Group Tells NMFS to Back BreachingAssociated Press
Spokesman Review - October 14, 1999
Study Challenges Fisheries Agency Numbers on Barging Salmon
A sport fishing group has called on a federal fisheries agency to stick to science when it considers breaching dams to save salmon runs on the lower Snake River.
The National Marine Fisheries Service hopes to recommend to Congress next year options for restoring threatened and endangered runs of salmon and steelhead. Among the options being studied is breaching four dams in southeastern Washington state.
Liz Hamilton, executive director of the Northwest Sportfishing Industry Association in Oregon City, Ore., said recent statements by employees of the federal agency appear to indicate it is backing away from breaching in favor of other options -- such as barging fish around dam turbines.
"NMFS appears unwilling to seriously engage this discussion; instead NMFS seems to have abandoned collaborative science in favor of `empire building,'"Hamilton wrote in a letter sent Monday to National Marine Fisheries Service head Penny Daulton.

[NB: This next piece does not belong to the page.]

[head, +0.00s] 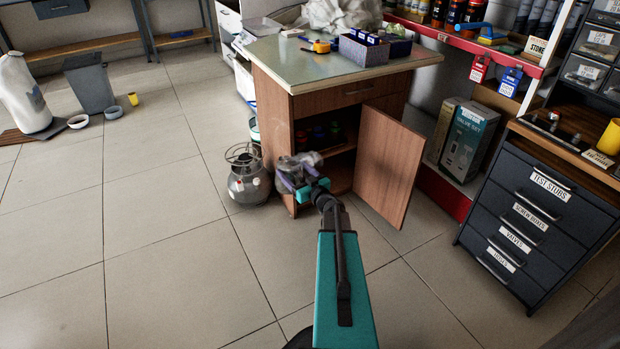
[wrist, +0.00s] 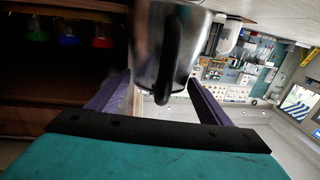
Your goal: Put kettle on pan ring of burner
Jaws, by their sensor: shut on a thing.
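A metal kettle (wrist: 187,45) with a black handle (wrist: 169,55) fills the upper middle of the wrist view, between the purple fingers of my gripper (wrist: 160,92). My gripper is shut on the kettle. In the head view my gripper (head: 299,178) holds the shiny kettle (head: 303,159) in front of the open cabinet, partly covered by the fingers. The burner (head: 247,186) is a grey gas bottle on the floor just left of my gripper. Its wire pan ring (head: 243,152) is on top and looks empty. The gap between kettle and ring is hard to judge.
Bottles with coloured tops stand inside. A dark drawer unit (head: 530,215) is at right and a boxed valve set (head: 464,138) nearer the cabinet.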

Hamilton attached a study, released last week, by a coalition of state, tribal and federal scientists that questions assumptions NMFS made about the effectiveness of barging.

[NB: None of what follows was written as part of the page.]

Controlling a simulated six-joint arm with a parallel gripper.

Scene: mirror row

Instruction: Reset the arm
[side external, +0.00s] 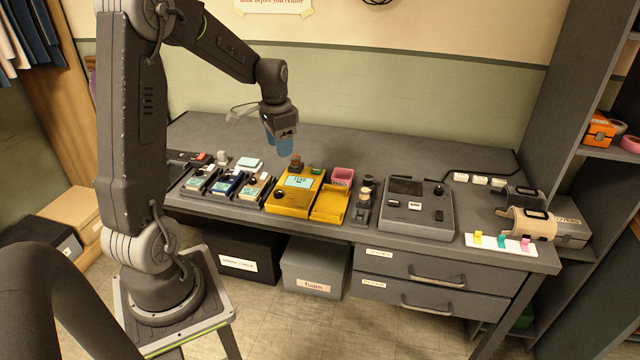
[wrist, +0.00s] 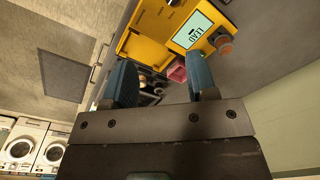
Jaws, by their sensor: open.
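My gripper (side external: 282,143) hangs above the back part of the grey desk (side external: 340,151), behind and above the yellow device. Its blue fingers point down in the side view. In the wrist view my gripper (wrist: 160,85) has its two blue fingers apart with nothing between them that it holds. The yellow device (side external: 290,205) has a lit screen and lies on the desk; it also shows in the wrist view (wrist: 165,28) beyond the fingers. The gripper looks clear of everything on the desk.
Several small devices (side external: 228,183) sit left of the yellow one. A pink tray (side external: 343,175), a grey console (side external: 418,220) and a tan cuff-like item (side external: 527,224) lie to the right. A shelf (side external: 570,90) stands at the right. The back of the desk is mostly clear.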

Proposed delays to do more studies on the effectiveness of dam operations are ludicrous when "the science is so clearly stacked in favor of breaching," Hamilton said Wednesday.
There was no answer at the NMFS headquarters in Silver Springs, Md., after normal business hours Wednesday. A call for comment to NMFS spokesman Brian Gorman in Seattle was not immediately returned.

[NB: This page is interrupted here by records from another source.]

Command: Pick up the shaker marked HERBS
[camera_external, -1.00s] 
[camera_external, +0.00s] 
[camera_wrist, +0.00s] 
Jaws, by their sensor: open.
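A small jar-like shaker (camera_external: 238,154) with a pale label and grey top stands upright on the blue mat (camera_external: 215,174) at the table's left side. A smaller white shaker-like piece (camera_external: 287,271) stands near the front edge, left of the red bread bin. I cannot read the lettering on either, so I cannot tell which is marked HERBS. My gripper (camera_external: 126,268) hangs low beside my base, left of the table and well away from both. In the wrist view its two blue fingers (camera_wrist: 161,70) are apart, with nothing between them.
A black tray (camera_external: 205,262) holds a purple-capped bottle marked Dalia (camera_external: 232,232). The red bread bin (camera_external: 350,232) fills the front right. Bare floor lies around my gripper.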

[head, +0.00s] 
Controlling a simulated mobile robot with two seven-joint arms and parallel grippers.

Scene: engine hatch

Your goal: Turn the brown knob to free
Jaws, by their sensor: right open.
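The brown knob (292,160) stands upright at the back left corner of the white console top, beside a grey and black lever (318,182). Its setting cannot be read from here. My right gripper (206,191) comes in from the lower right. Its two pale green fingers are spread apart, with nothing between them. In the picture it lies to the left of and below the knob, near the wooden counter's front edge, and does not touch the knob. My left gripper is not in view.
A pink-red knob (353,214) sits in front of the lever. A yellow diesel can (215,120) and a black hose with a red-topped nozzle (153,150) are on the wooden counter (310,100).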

The group's study challenges the fisheries agency's use of numbers to say that barging fish downstream could be a solid recovery measure.
NMFS concluded last spring that breaching has the best chance of fish recovery in a wide range of potential future scenarios but said it is "not certain that breaching is absolutely necessary."
Environmentalists said they sense an attempt by NMFS to delay a decision on the dams.
In April, NMFS officials toured the region, saying new information about barging is showing it's better than previously thought. About 98 percent of fish barged downstream to the ocean survive the trip, but the big question is whether those fish are weaker than fish that make their own way to the ocean.
The fish agency -- in part responding to the calls by many in the region for a solution less drastic than breaching -- is developing a fish-recovery strategy that includes a look at harvest, hydropower, habitat and hatcheries.